Robot episode data
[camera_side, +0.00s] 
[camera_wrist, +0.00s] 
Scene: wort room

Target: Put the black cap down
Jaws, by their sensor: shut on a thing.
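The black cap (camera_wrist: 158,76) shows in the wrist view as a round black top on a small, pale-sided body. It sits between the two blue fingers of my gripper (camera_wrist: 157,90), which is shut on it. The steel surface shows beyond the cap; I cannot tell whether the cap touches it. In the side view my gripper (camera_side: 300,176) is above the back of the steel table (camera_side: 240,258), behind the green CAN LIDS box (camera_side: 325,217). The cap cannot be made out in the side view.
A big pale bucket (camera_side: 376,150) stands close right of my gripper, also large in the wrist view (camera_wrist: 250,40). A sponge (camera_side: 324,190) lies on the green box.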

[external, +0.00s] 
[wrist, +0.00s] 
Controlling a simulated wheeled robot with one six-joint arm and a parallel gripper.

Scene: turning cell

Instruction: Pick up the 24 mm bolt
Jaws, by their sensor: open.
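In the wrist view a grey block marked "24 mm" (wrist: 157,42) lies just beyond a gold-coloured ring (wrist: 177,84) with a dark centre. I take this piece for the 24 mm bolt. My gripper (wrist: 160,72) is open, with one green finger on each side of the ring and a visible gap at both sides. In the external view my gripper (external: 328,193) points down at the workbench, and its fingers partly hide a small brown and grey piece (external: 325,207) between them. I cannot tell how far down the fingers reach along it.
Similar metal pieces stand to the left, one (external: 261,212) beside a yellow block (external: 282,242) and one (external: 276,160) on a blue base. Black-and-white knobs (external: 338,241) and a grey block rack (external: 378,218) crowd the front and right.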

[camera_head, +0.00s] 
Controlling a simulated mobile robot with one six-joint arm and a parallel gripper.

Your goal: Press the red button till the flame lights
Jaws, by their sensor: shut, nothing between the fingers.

[Task description]
Each record above should be repeated exactly as it appears.

[Result]
[camera_side, +0.00s] 
[camera_wrist, +0.00s] 
Scene: wort room

Target: Put the black cap down
Jaws, by their sensor: shut on a thing.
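The black cap (camera_wrist: 158,76) shows in the wrist view as a round black top on a small, pale-sided body. It sits between the two blue fingers of my gripper (camera_wrist: 157,90), which is shut on it. The steel surface shows beyond the cap; I cannot tell whether the cap touches it. In the side view my gripper (camera_side: 300,176) is above the back of the steel table (camera_side: 240,258), behind the green CAN LIDS box (camera_side: 325,217). The cap cannot be made out in the side view.
A big pale bucket (camera_side: 376,150) stands close right of my gripper, also large in the wrist view (camera_wrist: 250,40). A sponge (camera_side: 324,190) lies on the green box.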

[external, +0.00s] 
[wrist, +0.00s] 
Controlling a simulated wheeled robot with one six-joint arm and a parallel gripper.

Scene: turning cell

Instruction: Pick up the 24 mm bolt
Jaws, by their sensor: open.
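In the wrist view a grey block marked "24 mm" (wrist: 157,42) lies just beyond a gold-coloured ring (wrist: 177,84) with a dark centre. I take this piece for the 24 mm bolt. My gripper (wrist: 160,72) is open, with one green finger on each side of the ring and a visible gap at both sides. In the external view my gripper (external: 328,193) points down at the workbench, and its fingers partly hide a small brown and grey piece (external: 325,207) between them. I cannot tell how far down the fingers reach along it.
Similar metal pieces stand to the left, one (external: 261,212) beside a yellow block (external: 282,242) and one (external: 276,160) on a blue base. Black-and-white knobs (external: 338,241) and a grey block rack (external: 378,218) crowd the front and right.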

[camera_head, +0.00s] 
Controlling a simulated mobile robot with one six-joint arm and a parallel gripper.

Your goal: Press the red button till the flame lights
Jaws, by their sensor: shut, nothing between the fingers.

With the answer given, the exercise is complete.